Oh man, this is not good. Not only are we bearded white men violent drunks, but cock-suckers as well…
Finally, we learn that simply being able to grow a beard is racist:
An anonymous “lady on beards,” writing in an 1856 issue of the New York Tribune, made the case even more succinctly. The “bearded races,” she proclaimed, “are the conquering races.” And in “Song of Myself,” Walt Whitman transformed the case for beards into poetry: “Washes and razors for foofoos … for me freckles and a bristling beard.”
But the “manly appendage,” as one commenter grandly called the beard, also served a number of important functions closer to home. As historian Sarah Gold McBride contends, beards were one response to a growing women’s rights movement, typified by the 1848 Seneca Falls Convention. Faced with threats to their prerogative, men grew beards “to codify a distinctly male appearance when other traditional markers of masculinity were no longer stable or certain.” The 19th-century beard may have sprouted from a fear of razors and a distaste for black barber shops. But it grew into a symbol that set white American men apart from smooth-faced foreigners as well as powerful women at home.
This may not be the story bewhiskered moderns would like to hear. It’s easy to imagine the 19th-beard and barbershop revival as an homage to a quaint, innocent fashion trend. But today’s revival presents a chance to redeem the legacy of facial hair with a more complete understanding of the men who shaped it—a better grasp of what to keep and what to cut.
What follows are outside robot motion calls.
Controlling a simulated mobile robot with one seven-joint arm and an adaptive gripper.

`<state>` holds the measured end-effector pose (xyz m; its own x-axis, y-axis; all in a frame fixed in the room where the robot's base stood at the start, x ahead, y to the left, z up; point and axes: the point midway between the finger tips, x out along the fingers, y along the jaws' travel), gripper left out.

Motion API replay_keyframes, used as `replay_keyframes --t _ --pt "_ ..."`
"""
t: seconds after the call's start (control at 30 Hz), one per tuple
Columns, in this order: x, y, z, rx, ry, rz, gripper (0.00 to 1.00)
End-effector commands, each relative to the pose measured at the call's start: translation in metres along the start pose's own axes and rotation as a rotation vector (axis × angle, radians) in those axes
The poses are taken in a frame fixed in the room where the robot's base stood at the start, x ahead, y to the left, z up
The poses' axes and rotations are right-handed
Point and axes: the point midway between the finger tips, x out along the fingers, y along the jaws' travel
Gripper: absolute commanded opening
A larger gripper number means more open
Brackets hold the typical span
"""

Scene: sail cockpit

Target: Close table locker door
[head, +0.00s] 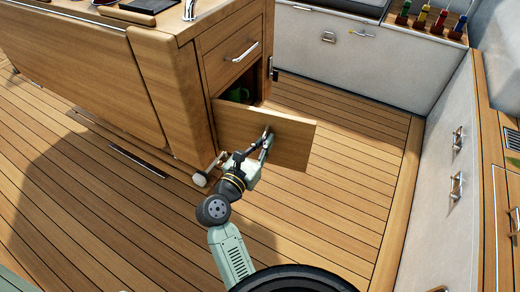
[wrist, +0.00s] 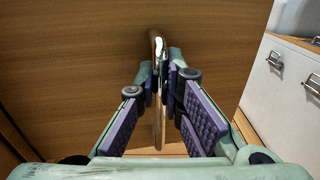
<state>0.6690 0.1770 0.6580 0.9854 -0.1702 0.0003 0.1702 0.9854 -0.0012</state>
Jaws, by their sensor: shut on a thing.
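The table locker door (head: 290,142) is a flat wooden panel in the head view, standing open below the drawer of the wooden table (head: 183,95). The locker opening (head: 249,90) shows dark behind the door's upper edge, with something green (head: 238,94) partly visible inside. In the wrist view my gripper (wrist: 165,78) is shut on the upright metal door handle (wrist: 158,45), whose middle lies between the fingertips. The door's wood (wrist: 80,50) fills much of that view.
A closed drawer with a metal handle (head: 242,52) is above the opening. White lockers with handles (head: 457,140) line the right side. A white bench front (head: 350,55) and colored-handled winch gear (head: 430,20) are at the back. Plank floor (head: 345,195) right of the door is clear.

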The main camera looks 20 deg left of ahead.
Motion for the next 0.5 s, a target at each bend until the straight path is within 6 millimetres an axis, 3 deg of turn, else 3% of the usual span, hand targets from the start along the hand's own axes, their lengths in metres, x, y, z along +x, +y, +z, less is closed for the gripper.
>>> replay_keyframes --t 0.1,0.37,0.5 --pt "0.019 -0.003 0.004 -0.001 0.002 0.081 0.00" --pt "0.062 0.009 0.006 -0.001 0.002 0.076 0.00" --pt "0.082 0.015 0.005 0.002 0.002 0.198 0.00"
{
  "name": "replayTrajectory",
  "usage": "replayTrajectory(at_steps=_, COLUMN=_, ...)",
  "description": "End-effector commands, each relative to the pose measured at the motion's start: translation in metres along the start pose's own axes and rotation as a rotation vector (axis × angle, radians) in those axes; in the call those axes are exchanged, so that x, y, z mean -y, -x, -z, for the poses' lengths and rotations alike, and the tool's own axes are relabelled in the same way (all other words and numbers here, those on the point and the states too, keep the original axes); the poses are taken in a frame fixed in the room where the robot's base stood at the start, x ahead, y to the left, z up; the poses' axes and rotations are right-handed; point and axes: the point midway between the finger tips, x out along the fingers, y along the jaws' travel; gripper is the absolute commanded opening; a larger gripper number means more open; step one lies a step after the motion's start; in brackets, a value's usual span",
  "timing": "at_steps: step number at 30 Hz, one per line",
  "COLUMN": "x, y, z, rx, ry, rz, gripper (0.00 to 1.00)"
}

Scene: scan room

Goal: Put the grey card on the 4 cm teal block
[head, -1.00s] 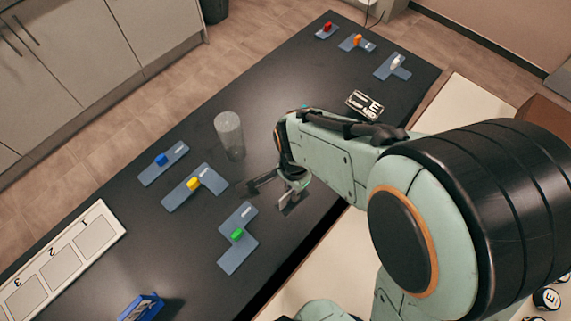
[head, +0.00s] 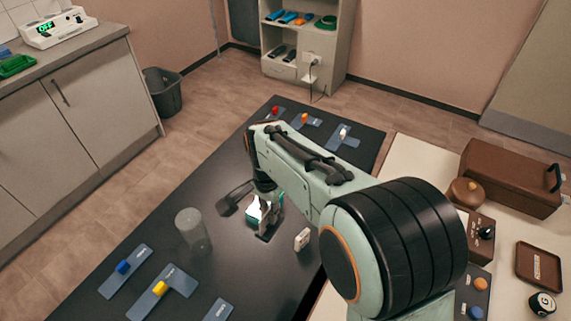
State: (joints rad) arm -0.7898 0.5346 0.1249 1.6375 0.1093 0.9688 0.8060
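My gripper (head: 250,214) is low over the black table, its dark fingers spread apart. A teal block with a bright white patch (head: 252,219) shows at the fingers, partly covered by them. I cannot tell whether the gripper touches it or how tall it is. I cannot surely pick out the grey card. Several blue-grey flat pieces with coloured knobs lie on the table; one at the far end has a whitish knob (head: 343,132). My arm hides part of the table.
A clear cylinder (head: 192,229) stands left of my gripper. A small white block with dark marks (head: 302,240) stands to its right. Pieces with blue (head: 122,267) and yellow (head: 160,288) knobs lie at the near left. A pale surface with a brown case (head: 510,178) is at right.

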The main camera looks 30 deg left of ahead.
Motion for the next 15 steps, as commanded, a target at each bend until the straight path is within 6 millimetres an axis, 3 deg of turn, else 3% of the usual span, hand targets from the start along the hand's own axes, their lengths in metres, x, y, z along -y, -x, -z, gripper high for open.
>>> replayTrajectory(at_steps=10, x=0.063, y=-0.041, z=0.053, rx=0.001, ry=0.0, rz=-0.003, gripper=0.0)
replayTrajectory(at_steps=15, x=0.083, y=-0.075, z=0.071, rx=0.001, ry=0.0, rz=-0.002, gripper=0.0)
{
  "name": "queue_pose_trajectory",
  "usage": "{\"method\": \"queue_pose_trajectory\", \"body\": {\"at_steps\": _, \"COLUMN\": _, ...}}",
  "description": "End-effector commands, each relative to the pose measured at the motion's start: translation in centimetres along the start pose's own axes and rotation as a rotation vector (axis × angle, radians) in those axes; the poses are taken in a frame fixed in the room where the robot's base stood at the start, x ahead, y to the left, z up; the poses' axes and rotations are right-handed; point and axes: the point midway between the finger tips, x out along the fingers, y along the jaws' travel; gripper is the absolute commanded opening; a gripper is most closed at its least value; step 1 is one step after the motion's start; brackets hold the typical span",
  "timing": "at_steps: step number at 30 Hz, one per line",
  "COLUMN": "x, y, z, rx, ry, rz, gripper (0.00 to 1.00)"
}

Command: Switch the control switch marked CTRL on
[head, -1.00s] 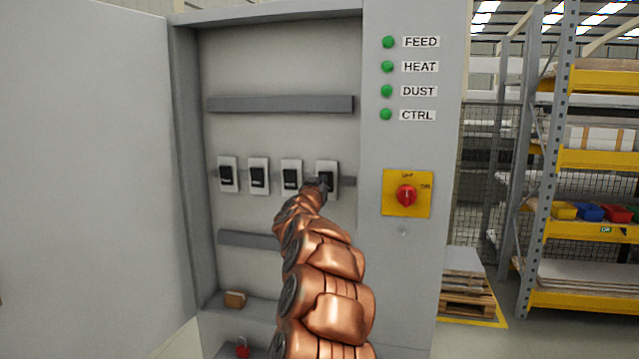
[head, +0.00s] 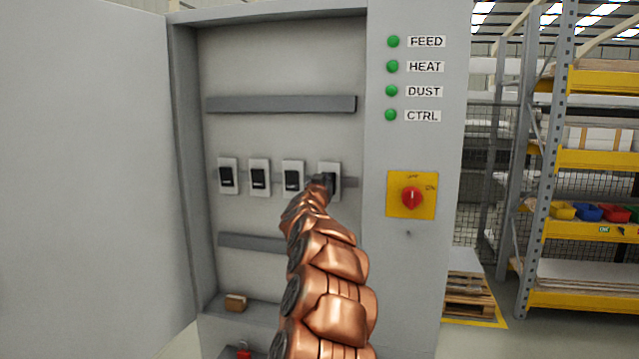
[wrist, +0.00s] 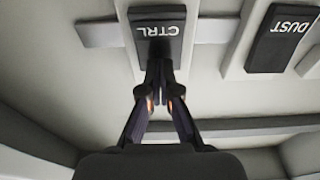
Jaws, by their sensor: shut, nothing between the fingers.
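The CTRL switch (head: 331,174) is the rightmost switch in the row inside the open cabinet. In the head view my gripper (head: 323,181) partly covers it. In the wrist view the black CTRL plate (wrist: 158,32) appears upside down at the top middle. My gripper (wrist: 159,72) is shut and empty, with its fingertips at the edge of that plate. I cannot tell whether they touch it. The CTRL lamp (head: 391,115) on the front panel is green.
The DUST switch (wrist: 280,36) is close beside CTRL. A red rotary knob (head: 411,197) sits on a yellow plate right of the opening. The cabinet door (head: 90,170) stands open on the left. A small brown block (head: 235,302) lies on the cabinet's lower ledge.

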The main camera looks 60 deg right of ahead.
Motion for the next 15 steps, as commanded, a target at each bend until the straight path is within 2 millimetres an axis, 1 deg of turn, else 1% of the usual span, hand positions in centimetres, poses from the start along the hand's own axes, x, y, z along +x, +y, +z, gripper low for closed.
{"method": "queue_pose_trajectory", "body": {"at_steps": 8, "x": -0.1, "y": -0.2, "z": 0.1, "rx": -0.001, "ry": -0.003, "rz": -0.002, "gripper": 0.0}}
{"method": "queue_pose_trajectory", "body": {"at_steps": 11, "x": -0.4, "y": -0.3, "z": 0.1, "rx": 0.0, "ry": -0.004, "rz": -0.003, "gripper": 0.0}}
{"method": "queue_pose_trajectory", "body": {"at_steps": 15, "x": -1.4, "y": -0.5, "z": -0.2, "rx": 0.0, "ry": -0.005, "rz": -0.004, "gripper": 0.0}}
As Trainor takes us on and on through the years, we can learn more fascinating tidbits about the violent, racist, misogynistic history of facial hair. Truly fascinating work. However, I am left at a loss. To be a proper, right-thinking American, how should I wear my facial hair? I’m not sure, but the implication seems to be that to be that I should simply stop growing it, period. Perhaps castration might help in that regard, but Trainor demurs.